● Exercise requirements: Below are entries. Copy exactly the lines running from the line that holds "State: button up" to the line that holds "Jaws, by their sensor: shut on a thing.", with both ends included.

(Records from a collection)
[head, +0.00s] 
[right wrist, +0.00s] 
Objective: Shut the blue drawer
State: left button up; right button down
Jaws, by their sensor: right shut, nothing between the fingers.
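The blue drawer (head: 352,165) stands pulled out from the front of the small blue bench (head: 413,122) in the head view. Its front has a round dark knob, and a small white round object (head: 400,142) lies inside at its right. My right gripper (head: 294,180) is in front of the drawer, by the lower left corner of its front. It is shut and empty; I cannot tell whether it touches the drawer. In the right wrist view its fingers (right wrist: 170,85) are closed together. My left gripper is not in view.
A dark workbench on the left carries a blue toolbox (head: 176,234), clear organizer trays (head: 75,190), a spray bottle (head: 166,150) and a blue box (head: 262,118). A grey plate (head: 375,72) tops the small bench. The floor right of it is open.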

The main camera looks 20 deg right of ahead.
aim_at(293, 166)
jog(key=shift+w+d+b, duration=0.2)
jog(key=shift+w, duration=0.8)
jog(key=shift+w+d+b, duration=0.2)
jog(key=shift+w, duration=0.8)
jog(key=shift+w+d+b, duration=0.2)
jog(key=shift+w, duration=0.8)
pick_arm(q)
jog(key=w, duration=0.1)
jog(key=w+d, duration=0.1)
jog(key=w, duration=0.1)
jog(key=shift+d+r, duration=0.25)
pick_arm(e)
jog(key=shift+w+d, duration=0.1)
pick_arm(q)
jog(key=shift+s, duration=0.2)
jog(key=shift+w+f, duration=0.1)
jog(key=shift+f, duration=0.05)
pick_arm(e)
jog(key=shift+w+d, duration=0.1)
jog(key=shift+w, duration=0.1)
...
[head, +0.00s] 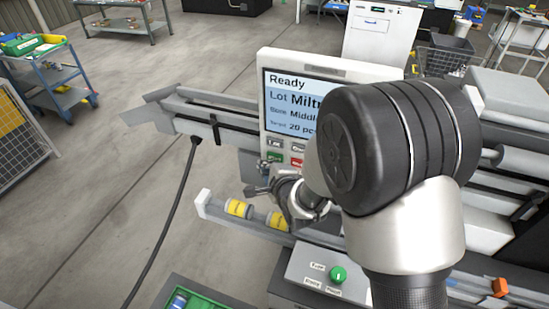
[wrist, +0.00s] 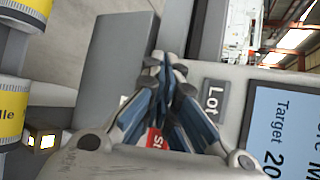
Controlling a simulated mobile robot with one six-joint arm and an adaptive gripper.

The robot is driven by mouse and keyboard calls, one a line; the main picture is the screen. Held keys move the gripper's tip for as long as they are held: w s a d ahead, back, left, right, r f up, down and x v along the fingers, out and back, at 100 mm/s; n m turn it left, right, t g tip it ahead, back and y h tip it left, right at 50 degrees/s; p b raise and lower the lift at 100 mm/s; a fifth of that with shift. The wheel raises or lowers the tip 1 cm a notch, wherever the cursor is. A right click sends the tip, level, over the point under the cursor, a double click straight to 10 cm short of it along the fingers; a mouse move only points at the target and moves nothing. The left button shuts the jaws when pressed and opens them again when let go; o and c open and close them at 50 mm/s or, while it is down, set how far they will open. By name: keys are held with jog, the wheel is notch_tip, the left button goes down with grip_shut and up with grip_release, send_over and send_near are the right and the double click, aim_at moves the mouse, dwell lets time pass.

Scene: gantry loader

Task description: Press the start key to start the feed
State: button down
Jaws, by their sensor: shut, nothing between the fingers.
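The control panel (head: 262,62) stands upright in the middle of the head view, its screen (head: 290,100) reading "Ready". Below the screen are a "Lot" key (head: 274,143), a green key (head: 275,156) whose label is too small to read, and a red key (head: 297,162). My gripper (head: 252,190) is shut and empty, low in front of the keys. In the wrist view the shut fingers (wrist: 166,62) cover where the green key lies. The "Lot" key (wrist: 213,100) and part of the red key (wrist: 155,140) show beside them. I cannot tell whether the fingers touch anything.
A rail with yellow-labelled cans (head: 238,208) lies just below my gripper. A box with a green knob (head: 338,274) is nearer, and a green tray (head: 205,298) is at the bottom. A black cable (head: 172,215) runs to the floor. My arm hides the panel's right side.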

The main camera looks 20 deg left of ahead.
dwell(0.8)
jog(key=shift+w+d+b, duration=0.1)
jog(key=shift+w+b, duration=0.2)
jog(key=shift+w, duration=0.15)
==
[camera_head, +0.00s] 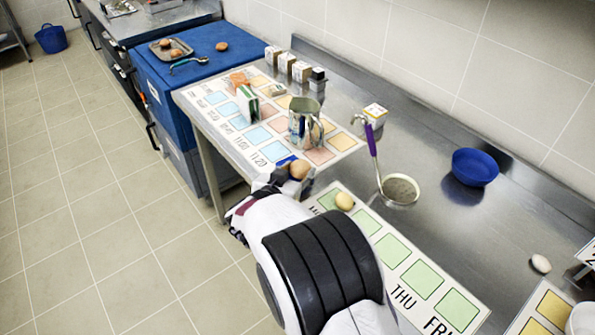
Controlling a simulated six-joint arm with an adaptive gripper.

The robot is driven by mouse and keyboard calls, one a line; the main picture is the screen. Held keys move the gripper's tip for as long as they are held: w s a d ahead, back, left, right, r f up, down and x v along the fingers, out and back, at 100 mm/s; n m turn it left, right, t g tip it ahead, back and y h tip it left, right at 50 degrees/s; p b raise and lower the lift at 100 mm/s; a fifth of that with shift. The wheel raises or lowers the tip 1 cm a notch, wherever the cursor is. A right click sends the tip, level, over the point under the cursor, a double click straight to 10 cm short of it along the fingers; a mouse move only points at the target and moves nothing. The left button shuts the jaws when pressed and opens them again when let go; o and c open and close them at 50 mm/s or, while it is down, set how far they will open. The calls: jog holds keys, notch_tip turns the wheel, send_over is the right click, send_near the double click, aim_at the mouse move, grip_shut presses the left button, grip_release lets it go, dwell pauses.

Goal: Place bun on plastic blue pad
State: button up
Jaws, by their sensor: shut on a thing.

● Output below:
State: button up
Jaws, by their sensor: shut on a thing.

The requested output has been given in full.